A côté de deux voitures de record : la Babs et la Sunbeam de 350 chevaux, que penser de ce véritable patrimoine Lancia rassemblé par la société suisse Lukas Heni si non que cela ne manquait pas de piquant, lorsqu’on sait que la marque Lancia est condamnée à disparaître…, Vincenzo Lancia doit à nouveau se retourner dans sa tombe, cette maison prestigieuse plus que centenaire, rachetée ensuite par le Groupe Fiat qui n’a pas su exploiter son héritage, va définitivement fermer, on ne comprend pas…, sinon que le patron du groupe, cet italo-canadien nommé Sergio Marchionne (qui pour une bouchée de pain a fait main basse sur Chrysler), va tout simplement se focaliser sur les produits américains…, n’en déplaise à Fiat et Alfa Roméo dont on se demande à quelle sauce, ils vont être mangés…

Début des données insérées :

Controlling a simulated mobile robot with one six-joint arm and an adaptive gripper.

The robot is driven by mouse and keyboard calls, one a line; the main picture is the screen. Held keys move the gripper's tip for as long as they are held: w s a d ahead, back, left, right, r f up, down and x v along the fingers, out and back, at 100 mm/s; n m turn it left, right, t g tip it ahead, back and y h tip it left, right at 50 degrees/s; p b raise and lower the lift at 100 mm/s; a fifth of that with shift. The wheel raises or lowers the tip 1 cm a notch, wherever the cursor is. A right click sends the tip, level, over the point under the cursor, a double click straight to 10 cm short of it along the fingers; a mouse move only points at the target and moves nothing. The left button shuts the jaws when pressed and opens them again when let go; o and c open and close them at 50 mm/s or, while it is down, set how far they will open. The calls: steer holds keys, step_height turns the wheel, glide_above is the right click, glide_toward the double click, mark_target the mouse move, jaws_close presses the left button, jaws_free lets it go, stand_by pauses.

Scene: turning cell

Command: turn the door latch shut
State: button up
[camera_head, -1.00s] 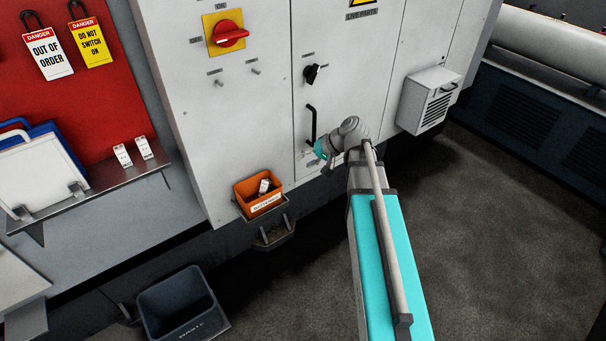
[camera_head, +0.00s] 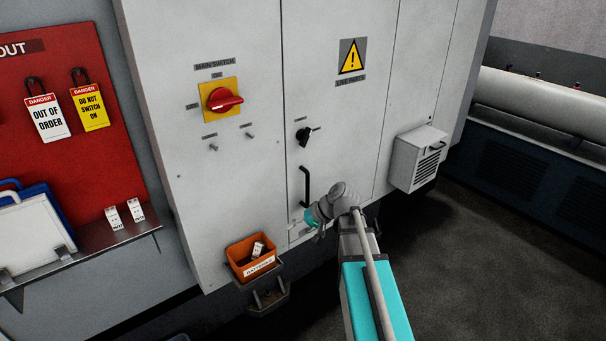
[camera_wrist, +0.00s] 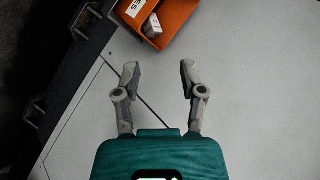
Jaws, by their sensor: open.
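My gripper (camera_head: 303,238) is low in front of the cabinet, below the handle and well apart from the latch. In the wrist view my gripper (camera_wrist: 158,75) has its two fingers spread with nothing between them. Behind them is the pale cabinet front (camera_wrist: 230,80). The latch does not show in the wrist view.
A red main switch (camera_head: 222,98) is left of the latch. A vented box (camera_head: 418,158) juts out at right. Open floor (camera_head: 470,260) lies at right.

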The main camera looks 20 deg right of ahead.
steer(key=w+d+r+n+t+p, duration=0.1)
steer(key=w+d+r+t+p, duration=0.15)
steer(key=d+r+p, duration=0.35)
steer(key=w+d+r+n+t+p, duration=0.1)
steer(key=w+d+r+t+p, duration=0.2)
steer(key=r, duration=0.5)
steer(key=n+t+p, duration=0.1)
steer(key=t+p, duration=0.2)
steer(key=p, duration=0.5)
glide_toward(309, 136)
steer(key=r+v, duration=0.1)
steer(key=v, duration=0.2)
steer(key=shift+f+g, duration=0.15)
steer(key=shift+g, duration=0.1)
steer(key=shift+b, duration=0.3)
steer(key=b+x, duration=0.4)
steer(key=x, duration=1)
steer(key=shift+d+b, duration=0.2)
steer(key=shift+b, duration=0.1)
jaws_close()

Que dire de ces Lancia mythiques d’avant-guerre, Lambda 1924, Aprilia 1938 ou Astura de 1939, de véritables chef d’œuvre d’ingénierie sans oublier les Aurélia et Flaminia mais également les Delta Intégrale, Stratos…, aujourd’hui, Lancia, c’est le désert, ou comment faire mourir une seconde fois une marque prestigieuse (dans le même ordre d’idées et malgré toutes les belles promesses, je ne donne pas cher de l’avenir d’Alfa)…, il serait sans doute grand temps que le groupe VW rachète cette marque emblématique afin de lui redonner tout l’aura qu’elle mérite…

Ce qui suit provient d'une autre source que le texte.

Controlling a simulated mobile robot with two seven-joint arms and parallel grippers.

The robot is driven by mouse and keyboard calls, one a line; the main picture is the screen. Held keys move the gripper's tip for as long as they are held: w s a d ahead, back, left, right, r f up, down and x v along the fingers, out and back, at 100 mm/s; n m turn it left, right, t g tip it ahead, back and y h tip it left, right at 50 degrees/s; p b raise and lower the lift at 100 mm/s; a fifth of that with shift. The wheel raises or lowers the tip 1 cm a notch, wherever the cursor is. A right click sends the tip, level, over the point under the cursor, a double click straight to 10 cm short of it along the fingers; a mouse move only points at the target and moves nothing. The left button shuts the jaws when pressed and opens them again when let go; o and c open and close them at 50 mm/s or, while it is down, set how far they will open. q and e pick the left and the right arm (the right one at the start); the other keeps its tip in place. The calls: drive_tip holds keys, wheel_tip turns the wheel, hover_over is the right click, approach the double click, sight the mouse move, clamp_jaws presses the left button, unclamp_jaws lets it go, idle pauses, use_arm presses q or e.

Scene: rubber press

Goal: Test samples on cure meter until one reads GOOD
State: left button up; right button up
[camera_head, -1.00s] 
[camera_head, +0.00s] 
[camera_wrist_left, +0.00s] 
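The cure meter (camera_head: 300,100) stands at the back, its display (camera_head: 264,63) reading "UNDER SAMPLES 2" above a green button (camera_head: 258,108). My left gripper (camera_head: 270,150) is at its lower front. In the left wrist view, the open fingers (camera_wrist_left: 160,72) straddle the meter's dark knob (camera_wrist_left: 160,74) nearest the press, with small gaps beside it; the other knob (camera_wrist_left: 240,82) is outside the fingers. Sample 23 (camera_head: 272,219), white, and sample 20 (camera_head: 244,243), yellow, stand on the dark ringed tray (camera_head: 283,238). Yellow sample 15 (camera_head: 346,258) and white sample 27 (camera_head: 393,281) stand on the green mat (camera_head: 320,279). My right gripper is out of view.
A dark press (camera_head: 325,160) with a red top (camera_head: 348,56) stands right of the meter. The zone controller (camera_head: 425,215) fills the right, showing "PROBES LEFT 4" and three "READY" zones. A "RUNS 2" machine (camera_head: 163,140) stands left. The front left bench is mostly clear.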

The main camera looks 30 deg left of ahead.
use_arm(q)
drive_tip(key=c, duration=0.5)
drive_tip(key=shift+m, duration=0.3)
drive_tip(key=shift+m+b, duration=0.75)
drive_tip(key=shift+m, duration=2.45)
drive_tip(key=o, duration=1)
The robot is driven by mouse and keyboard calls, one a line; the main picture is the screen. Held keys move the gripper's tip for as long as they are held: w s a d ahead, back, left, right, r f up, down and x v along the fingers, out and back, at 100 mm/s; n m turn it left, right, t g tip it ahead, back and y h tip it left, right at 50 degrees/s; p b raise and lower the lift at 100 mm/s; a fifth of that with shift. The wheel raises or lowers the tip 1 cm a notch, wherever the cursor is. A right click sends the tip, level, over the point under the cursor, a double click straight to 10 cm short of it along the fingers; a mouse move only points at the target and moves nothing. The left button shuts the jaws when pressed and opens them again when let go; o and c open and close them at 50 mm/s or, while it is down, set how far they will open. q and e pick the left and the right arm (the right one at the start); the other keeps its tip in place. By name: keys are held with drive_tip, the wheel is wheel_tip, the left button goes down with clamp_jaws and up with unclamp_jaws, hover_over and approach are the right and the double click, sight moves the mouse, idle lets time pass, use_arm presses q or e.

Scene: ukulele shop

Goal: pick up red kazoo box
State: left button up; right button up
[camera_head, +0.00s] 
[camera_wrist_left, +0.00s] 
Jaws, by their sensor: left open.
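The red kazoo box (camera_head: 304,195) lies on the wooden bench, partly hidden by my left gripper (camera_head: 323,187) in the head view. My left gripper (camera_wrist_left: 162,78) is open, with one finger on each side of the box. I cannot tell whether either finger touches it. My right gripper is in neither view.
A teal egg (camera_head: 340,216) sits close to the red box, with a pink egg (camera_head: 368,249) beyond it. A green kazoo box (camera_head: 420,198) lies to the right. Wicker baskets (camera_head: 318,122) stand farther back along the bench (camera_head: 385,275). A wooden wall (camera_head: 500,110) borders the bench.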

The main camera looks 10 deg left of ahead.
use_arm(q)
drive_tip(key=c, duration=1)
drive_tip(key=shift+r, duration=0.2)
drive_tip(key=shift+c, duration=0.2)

Si le sport était aussi à l’honneur chez Mercedes qui fêtait ses 120 ans de compétition à travers une bien jolie rétrospective, Porsche se rappelait à notre bon souvenir en annonçant qu’il était de retour au Mans…, de bonne augure, alors que chez Ferrai, la fameuse 330 P4, la plus titrée des voitures de Maranello en compétition, attirait bien évidemment tous les regards…, tout comme d’ailleurs son camion, un Fiat Bartoletti qui l’a notamment amenée au Mans en 1967 afin de remporter une belle seconde place.
A côté de clubs aussi enthousiastes les uns que les autres, Rétromobile ne serait pas ce qu’il est sans ces trois constructeurs français qui chaque année mettent un point d’honneur à dévoiler de belles richesses…, on a déjà évoqué l’héritage Renault, mais l’aventure Peugeot continue elle aussi et de plus belle…, avec notamment autant de clubs qu’il y a d’anciens modèles (gag !) mais également un clin d’œil à son passé sportif…

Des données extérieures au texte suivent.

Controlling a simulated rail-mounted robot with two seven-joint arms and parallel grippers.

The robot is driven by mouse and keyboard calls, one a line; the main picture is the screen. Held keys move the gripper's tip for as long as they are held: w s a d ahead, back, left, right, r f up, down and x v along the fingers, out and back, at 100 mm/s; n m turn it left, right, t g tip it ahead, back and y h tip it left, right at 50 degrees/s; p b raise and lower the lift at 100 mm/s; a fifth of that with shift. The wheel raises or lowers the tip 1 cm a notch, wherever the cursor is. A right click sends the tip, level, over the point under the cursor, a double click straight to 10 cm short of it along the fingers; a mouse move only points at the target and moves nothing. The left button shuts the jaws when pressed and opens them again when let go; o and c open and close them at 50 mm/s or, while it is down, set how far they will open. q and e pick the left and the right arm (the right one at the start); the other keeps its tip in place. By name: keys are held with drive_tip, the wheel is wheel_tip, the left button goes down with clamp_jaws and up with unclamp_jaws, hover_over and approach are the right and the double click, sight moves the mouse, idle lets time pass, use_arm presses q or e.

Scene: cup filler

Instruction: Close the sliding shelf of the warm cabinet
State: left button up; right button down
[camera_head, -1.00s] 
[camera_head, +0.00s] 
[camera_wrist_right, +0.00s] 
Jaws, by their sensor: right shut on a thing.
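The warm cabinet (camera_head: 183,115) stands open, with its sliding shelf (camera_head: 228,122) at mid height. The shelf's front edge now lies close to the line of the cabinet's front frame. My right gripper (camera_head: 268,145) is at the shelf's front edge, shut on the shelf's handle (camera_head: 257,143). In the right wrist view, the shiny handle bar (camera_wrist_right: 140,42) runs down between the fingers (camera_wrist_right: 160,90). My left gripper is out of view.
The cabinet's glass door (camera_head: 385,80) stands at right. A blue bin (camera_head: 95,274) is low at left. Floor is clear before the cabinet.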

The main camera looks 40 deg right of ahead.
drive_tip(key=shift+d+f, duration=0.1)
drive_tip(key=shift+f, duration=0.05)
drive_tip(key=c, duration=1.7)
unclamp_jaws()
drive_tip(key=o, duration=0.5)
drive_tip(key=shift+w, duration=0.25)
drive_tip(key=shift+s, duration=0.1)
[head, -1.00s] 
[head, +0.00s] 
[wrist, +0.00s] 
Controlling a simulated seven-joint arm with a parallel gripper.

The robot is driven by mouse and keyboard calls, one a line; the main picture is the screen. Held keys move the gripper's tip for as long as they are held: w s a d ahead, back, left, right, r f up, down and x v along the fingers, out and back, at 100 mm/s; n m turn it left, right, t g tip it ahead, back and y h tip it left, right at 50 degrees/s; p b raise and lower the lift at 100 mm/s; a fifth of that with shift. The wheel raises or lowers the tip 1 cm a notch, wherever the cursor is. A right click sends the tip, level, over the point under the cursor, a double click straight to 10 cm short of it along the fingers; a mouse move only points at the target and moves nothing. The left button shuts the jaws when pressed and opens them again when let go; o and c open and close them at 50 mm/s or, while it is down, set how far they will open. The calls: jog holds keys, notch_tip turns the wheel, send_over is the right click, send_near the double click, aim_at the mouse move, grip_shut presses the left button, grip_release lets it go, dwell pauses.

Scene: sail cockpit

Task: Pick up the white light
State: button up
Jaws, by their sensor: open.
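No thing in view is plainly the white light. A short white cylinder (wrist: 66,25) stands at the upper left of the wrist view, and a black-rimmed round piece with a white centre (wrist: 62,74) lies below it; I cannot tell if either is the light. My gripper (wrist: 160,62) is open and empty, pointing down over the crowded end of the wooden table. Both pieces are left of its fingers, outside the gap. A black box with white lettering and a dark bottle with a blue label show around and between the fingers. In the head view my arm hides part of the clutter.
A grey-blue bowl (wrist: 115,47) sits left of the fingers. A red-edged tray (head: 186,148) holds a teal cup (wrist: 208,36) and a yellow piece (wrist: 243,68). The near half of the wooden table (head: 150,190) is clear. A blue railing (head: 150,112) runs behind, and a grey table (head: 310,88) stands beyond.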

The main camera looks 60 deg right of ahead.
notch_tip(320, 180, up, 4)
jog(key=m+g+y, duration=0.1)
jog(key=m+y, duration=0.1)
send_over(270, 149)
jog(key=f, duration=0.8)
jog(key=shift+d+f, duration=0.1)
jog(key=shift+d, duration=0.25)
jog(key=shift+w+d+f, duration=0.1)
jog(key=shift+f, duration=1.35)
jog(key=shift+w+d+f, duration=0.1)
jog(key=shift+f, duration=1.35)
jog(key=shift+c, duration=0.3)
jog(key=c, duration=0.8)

Comme ce nouveau coupé RCZ-R de 270 chevaux trônant fièrement à côté de la petite 172 R grand sport, version plutôt rare de la famille des Quadrilettes…, les vessions spéciales de la 402, coach et cabriolet Darl’mat , la 403 spéciale René Bernard et bien d’autres sportives servant de lien à cette formidable 205 GTI qui cette année fête ses 30 ans…
Chez Citroën, la nouvelle C4 Cactus n’était pas à Rétromobile mais bien les familiales C4 Picasso qui prolongent ainsi la vision du constructeur au double chevron pour des modèles pouvant emmener toute la famille… et de redécouvrir ainsi avec plaisir les C4 familiales de 1932 mais également un concept car de 1958 que je ne connaissais pas, la C10…, une étude réalisée par André Lefebvre mais qui n’a jamais dépassé le stade de concept.
En interne, on l’avait baptisé Coccinelle…, mais rien à voir avec la célèbre voiture allemande, tout au plus une forme en goute d’eau qui peut à la limite faire penser à une Isetta mais avec une répartition des masses projetée vers l’avant, la partie arrière étant plus étroite qu’à l’avant…, avec une carrosserie en alu, cette mini familiale pesait moins de 400 kg pour un Cx de 0,26, son petit moteur deux cylindres refroidi par air de 425 cm³ lui permettant d’atteindre 110 km/h.
Sous le marteau d’un commissaire priseur…
Après avoir rêvé, il nous faut revenir sur terre pour constater que Rétromobile c’est aussi une fameuse usine à fric (c’est toujours à lire sous son aspect péjoratif), la moitié des voitures sont en effet à vendre…, que l’on me comprenne bien, pas question de jeter la pierre à ces revendeurs et autres spécialistes de ventes aux enchères…, mais bien de provoquer une sorte de réflexion devant un phénomène qui n’est pas près de se calmer…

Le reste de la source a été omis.